WHAT IS BEING ASKED:
Search the material for the word "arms" and report each line where it turns up.
# Start of DATASET
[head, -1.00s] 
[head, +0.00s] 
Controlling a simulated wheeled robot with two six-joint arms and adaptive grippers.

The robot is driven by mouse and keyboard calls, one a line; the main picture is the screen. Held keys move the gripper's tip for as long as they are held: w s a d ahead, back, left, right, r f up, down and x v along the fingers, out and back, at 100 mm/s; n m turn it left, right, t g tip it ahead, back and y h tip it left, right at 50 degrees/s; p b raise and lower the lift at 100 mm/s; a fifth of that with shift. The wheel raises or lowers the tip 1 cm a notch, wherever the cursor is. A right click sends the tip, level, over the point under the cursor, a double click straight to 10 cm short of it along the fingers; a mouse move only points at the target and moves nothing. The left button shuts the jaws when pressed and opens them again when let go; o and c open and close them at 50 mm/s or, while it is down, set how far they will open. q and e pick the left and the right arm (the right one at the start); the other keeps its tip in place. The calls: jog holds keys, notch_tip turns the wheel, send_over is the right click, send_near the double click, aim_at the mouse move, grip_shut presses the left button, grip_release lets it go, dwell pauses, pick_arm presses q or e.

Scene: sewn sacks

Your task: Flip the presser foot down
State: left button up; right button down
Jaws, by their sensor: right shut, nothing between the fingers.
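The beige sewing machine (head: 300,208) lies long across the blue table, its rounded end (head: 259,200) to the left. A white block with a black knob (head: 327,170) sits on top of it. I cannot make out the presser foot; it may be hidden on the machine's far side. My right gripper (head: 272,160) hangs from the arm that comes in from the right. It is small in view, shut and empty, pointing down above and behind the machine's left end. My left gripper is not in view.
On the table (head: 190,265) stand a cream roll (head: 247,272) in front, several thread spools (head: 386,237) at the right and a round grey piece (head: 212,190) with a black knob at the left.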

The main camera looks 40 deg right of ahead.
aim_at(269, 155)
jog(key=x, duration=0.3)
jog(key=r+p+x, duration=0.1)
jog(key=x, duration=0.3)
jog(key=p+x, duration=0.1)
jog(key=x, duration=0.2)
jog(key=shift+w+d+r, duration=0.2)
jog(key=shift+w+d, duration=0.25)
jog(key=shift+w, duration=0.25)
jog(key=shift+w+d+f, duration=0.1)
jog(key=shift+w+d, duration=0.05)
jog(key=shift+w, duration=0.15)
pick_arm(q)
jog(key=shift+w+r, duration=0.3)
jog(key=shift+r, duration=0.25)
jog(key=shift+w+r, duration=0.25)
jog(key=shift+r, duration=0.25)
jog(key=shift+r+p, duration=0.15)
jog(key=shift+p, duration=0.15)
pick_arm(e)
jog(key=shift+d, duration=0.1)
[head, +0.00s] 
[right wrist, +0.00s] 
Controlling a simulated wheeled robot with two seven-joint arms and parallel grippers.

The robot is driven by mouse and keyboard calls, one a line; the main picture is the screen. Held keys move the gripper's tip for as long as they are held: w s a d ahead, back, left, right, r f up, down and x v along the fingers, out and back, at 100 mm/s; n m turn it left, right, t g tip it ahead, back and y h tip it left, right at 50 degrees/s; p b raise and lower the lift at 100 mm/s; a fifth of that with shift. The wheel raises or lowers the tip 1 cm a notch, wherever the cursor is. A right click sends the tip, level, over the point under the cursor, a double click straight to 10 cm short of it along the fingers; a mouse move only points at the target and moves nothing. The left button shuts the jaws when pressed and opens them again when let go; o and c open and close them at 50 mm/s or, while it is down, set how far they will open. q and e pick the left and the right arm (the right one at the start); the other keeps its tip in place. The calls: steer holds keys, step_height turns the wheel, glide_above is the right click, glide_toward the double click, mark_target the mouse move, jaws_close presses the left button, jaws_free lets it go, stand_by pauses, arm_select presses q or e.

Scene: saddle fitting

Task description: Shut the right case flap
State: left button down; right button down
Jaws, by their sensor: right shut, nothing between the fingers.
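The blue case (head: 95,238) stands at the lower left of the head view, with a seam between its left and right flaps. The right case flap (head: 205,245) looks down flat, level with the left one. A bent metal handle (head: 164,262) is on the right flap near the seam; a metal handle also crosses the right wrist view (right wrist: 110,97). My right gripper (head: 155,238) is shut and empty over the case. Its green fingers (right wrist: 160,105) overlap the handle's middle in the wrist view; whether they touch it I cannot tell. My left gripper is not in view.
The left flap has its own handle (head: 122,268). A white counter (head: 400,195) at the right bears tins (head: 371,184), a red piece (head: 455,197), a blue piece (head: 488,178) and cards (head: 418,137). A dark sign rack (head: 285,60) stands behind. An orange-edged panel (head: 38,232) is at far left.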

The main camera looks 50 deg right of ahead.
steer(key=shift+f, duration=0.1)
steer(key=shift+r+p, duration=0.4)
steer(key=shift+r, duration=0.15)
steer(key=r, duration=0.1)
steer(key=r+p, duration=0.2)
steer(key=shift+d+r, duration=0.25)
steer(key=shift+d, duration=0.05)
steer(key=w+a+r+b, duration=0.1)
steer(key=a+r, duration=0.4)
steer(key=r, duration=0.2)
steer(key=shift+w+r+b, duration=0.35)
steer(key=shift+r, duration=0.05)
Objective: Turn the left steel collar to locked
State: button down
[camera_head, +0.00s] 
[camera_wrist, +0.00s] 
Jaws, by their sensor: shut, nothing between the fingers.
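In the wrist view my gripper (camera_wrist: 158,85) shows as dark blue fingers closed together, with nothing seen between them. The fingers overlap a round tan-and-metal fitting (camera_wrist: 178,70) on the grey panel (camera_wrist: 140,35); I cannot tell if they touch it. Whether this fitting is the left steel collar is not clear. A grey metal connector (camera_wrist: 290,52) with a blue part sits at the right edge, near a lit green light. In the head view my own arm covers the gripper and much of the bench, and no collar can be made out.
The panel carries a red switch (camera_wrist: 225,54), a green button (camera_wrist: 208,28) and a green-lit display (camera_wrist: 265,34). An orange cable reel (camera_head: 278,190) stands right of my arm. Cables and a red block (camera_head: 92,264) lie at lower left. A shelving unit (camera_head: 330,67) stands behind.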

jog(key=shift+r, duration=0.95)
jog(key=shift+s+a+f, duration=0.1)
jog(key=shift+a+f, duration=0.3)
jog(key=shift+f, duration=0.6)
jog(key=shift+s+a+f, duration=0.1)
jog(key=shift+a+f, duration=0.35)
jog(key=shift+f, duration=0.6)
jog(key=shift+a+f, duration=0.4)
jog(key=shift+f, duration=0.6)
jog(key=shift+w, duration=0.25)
# End of DATASET
# Start of DATASET
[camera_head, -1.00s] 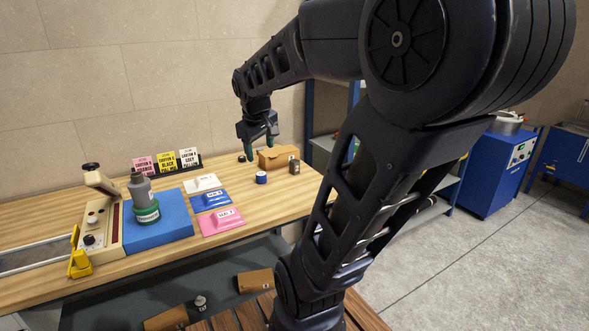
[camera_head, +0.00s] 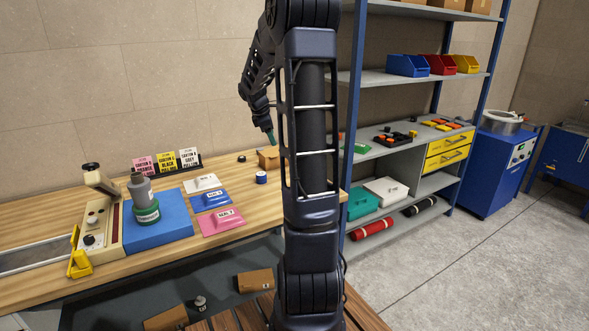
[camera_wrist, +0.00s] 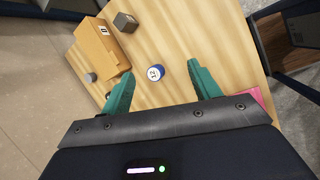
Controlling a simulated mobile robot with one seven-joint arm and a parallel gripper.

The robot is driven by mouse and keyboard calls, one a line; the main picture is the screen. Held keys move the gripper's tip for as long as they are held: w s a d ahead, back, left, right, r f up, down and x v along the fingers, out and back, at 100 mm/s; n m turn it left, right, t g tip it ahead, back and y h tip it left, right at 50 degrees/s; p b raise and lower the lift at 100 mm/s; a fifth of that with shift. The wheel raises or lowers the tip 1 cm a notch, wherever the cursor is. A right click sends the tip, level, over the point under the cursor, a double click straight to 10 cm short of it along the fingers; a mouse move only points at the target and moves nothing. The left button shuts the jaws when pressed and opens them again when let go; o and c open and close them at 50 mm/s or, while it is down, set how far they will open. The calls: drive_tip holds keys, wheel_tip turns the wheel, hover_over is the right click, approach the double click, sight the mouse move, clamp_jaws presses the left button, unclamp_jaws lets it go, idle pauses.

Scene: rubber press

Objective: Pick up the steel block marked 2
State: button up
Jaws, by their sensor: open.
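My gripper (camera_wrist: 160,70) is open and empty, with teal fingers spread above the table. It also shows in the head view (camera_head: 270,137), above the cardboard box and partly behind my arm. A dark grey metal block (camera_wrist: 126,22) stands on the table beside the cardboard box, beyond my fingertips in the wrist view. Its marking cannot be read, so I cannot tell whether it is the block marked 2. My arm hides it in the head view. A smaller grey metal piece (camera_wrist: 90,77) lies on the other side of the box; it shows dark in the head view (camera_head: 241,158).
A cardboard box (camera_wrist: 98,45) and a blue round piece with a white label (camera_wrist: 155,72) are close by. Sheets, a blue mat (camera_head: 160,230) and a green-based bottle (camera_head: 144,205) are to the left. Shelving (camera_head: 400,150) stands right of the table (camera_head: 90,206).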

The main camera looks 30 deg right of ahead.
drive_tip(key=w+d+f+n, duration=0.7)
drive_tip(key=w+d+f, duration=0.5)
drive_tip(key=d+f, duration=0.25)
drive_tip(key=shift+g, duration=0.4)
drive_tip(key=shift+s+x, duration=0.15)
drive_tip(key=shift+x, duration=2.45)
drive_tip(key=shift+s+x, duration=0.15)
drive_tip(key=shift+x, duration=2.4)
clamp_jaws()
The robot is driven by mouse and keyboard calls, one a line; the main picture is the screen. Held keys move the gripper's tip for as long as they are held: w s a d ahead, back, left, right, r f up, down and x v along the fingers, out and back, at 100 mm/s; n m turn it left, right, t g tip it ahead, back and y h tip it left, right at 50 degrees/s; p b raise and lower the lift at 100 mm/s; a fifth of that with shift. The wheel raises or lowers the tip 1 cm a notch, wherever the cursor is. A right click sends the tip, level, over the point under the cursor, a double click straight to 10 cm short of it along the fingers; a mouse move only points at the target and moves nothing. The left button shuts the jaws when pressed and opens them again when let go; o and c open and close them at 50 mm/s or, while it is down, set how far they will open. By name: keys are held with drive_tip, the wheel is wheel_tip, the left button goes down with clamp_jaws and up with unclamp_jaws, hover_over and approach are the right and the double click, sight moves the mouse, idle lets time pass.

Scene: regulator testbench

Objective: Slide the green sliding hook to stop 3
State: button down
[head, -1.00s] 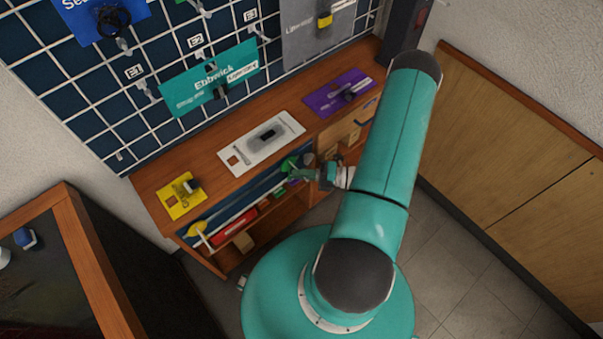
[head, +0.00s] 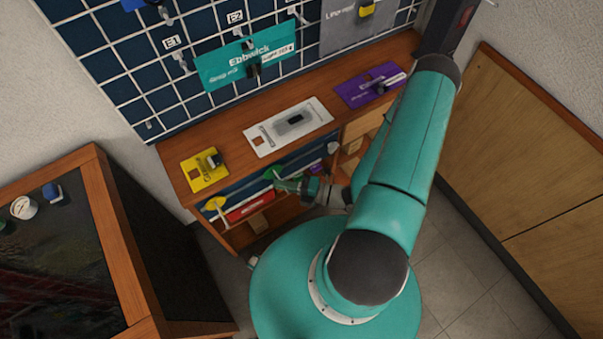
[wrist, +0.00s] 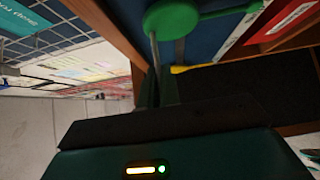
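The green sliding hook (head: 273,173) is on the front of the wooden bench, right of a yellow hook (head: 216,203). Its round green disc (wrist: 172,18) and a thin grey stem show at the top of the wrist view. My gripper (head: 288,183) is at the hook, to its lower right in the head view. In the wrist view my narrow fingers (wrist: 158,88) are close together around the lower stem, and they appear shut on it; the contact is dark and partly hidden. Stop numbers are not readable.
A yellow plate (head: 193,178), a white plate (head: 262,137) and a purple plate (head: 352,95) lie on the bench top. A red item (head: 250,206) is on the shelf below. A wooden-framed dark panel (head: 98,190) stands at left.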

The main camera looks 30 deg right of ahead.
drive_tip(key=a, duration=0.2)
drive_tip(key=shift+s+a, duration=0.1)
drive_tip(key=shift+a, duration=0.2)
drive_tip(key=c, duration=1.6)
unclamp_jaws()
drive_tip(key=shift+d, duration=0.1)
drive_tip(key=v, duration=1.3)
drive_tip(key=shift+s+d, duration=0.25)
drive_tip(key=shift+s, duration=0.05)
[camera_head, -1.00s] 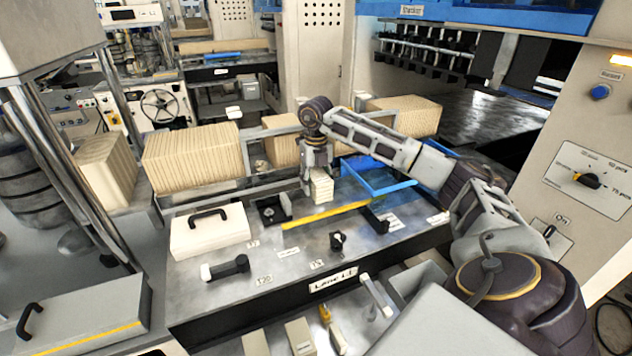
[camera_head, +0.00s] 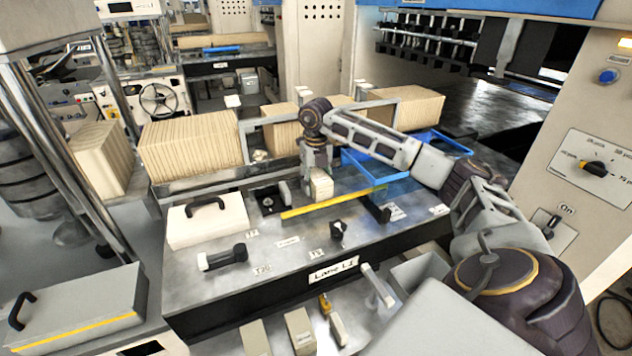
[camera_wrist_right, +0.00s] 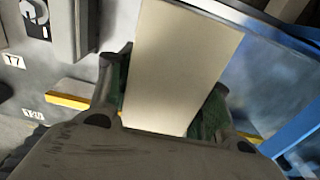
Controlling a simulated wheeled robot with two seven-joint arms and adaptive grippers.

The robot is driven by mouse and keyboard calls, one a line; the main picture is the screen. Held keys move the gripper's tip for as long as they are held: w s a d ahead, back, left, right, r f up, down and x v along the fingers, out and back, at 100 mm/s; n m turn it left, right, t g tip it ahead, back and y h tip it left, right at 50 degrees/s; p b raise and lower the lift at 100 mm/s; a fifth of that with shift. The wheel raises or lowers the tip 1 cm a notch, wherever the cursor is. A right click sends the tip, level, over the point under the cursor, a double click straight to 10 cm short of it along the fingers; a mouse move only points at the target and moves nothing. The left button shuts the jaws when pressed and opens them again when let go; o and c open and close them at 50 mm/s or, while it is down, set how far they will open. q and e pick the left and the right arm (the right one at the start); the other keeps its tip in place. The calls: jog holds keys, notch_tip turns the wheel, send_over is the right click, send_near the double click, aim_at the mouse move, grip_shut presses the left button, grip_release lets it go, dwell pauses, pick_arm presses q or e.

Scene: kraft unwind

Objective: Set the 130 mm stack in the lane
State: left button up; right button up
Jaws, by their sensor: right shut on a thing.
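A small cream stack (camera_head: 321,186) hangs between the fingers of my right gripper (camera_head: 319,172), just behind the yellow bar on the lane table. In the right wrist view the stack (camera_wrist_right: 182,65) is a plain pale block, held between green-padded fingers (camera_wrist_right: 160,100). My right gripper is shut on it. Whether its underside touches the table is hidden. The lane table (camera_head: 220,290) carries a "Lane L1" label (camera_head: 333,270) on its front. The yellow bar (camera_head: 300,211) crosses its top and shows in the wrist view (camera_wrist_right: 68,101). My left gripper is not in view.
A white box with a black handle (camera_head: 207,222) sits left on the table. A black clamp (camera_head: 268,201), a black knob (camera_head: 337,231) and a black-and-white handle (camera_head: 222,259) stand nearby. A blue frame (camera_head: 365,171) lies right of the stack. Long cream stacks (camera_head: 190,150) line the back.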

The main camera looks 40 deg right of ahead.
# End of DATASET
# Start of DATASET
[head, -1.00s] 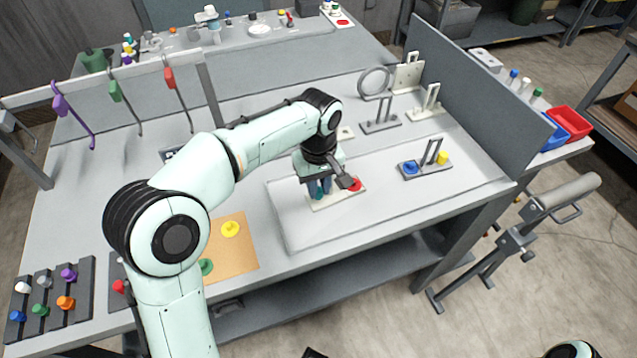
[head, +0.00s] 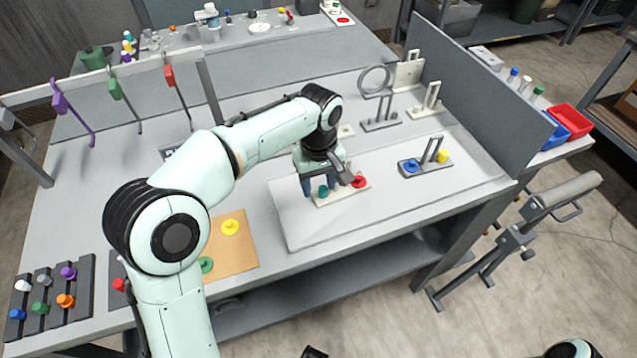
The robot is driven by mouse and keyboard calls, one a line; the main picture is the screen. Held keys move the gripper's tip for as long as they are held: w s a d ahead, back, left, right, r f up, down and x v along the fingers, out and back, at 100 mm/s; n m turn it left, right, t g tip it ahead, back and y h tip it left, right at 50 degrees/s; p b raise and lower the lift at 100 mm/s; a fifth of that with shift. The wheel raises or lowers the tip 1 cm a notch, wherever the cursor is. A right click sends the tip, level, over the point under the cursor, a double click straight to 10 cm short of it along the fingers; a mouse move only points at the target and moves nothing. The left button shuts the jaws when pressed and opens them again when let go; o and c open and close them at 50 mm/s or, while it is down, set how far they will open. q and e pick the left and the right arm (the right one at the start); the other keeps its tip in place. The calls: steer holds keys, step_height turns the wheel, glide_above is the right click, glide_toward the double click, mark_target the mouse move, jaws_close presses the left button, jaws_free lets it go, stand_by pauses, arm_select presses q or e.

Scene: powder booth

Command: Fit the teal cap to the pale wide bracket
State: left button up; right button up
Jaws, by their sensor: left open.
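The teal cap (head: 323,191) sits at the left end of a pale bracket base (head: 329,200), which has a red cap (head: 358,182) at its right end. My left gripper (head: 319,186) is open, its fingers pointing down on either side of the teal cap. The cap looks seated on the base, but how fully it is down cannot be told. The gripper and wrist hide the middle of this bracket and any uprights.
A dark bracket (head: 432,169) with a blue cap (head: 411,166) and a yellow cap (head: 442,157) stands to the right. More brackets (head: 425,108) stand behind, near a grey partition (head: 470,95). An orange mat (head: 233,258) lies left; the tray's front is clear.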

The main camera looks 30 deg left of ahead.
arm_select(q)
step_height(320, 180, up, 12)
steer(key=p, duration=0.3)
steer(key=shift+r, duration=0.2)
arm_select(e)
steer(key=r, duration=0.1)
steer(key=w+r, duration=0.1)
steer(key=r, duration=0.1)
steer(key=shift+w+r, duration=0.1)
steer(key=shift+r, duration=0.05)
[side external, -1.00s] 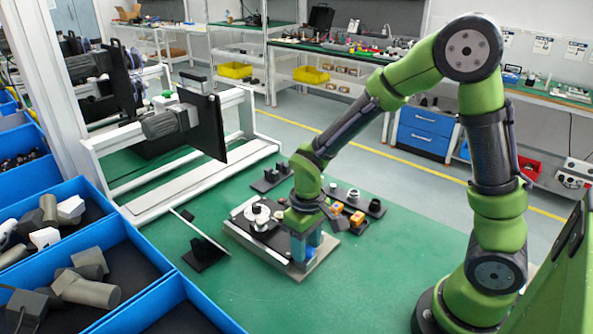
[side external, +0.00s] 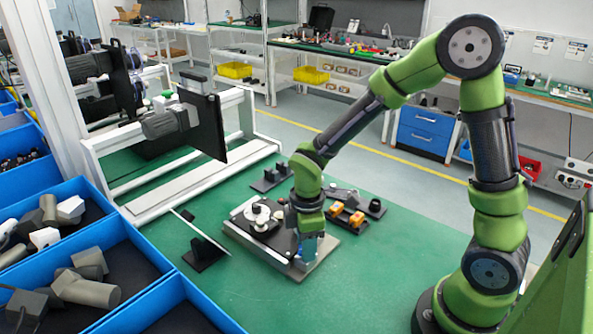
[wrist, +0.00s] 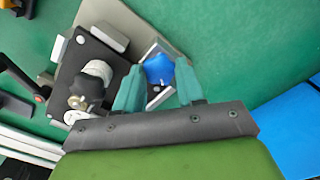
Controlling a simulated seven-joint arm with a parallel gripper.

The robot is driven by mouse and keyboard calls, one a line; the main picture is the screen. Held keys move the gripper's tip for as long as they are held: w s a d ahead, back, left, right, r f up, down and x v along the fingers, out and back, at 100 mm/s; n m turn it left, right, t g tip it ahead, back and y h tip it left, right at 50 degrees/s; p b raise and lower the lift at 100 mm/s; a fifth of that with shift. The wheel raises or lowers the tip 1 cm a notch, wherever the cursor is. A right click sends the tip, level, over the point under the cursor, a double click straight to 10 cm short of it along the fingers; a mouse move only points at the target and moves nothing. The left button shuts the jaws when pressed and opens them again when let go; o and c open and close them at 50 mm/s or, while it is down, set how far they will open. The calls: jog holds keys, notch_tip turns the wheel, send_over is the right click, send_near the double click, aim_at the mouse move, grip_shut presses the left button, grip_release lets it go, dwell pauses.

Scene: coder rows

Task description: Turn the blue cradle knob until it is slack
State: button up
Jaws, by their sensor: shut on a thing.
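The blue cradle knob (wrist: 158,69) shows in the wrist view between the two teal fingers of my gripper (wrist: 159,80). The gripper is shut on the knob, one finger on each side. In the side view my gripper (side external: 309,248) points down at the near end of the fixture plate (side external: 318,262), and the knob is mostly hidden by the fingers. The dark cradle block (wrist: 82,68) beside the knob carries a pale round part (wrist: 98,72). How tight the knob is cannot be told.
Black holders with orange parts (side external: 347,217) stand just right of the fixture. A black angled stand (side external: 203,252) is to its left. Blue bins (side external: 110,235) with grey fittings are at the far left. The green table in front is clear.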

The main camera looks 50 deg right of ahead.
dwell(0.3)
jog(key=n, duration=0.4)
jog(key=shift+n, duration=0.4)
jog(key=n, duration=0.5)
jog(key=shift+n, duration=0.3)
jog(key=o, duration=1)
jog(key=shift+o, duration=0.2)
# End of DATASET
TASK SOLUTION:
Controlling a simulated wheeled robot with two six-joint arms and adaptive grippers.
Controlling a simulated wheeled robot with two seven-joint arms and parallel grippers.
Controlling a simulated wheeled robot with two seven-joint arms and adaptive grippers.

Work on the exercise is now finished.